## Aim:
Please set down exactly the lines of the listing below from the line containing "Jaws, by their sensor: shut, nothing" through the line containing "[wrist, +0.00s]", both lines included, leaving out all other lines.

Items from a data source:
========================
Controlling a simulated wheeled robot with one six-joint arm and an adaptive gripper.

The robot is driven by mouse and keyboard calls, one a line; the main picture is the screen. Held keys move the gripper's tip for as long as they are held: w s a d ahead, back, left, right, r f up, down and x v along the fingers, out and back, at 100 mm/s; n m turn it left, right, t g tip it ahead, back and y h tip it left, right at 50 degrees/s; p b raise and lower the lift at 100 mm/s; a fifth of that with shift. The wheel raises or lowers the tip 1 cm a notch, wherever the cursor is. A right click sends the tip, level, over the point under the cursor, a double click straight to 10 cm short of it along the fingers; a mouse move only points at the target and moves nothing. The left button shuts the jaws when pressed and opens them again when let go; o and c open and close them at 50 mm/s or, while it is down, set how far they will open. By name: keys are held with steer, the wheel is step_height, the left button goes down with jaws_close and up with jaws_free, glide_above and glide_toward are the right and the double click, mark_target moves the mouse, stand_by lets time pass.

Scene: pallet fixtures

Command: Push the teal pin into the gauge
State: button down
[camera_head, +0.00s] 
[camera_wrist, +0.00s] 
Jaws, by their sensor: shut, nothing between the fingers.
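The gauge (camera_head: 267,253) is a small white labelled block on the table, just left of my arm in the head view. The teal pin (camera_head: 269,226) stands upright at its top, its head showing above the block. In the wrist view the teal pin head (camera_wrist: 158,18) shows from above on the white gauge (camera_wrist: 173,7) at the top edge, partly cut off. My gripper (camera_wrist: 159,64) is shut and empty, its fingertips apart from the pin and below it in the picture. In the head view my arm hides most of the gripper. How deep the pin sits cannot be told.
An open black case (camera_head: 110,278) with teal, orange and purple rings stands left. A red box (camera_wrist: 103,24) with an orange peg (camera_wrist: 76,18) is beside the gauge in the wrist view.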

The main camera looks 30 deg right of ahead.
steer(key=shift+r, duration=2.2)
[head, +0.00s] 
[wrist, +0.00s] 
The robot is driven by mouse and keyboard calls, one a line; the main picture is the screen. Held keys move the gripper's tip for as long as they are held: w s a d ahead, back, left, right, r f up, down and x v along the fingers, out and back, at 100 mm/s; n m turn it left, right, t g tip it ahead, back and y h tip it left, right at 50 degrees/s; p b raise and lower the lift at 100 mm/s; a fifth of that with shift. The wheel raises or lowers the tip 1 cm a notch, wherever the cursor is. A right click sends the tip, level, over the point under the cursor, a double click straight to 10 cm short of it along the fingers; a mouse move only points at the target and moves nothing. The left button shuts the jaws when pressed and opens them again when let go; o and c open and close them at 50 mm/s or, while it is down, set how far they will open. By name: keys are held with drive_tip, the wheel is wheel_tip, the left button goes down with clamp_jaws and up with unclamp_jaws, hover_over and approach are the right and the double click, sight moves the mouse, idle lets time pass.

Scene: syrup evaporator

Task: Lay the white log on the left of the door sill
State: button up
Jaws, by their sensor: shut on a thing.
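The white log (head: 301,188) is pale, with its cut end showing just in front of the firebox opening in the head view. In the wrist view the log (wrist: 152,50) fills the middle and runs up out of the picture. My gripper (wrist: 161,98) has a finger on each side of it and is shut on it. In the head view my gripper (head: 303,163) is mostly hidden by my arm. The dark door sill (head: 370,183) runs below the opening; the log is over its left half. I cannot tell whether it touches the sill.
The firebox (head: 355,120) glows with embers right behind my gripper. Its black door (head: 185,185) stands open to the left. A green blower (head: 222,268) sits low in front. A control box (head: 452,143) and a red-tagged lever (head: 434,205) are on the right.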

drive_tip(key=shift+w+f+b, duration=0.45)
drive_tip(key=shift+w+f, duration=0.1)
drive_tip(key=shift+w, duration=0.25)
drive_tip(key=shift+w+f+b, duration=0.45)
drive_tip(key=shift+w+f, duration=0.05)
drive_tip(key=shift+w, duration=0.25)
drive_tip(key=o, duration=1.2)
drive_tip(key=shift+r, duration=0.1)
========================
## Task answer:
Jaws, by their sensor: shut, nothing between the fingers.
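The gauge (camera_head: 267,253) is a small white labelled block on the table, just left of my arm in the head view. The teal pin (camera_head: 269,226) stands upright at its top, its head showing above the block. In the wrist view the teal pin head (camera_wrist: 158,18) shows from above on the white gauge (camera_wrist: 173,7) at the top edge, partly cut off. My gripper (camera_wrist: 159,64) is shut and empty, its fingertips apart from the pin and below it in the picture. In the head view my arm hides most of the gripper. How deep the pin sits cannot be told.
An open black case (camera_head: 110,278) with teal, orange and purple rings stands left. A red box (camera_wrist: 103,24) with an orange peg (camera_wrist: 76,18) is beside the gauge in the wrist view.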

The main camera looks 30 deg right of ahead.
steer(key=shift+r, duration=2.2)
[head, +0.00s] 
[wrist, +0.00s] 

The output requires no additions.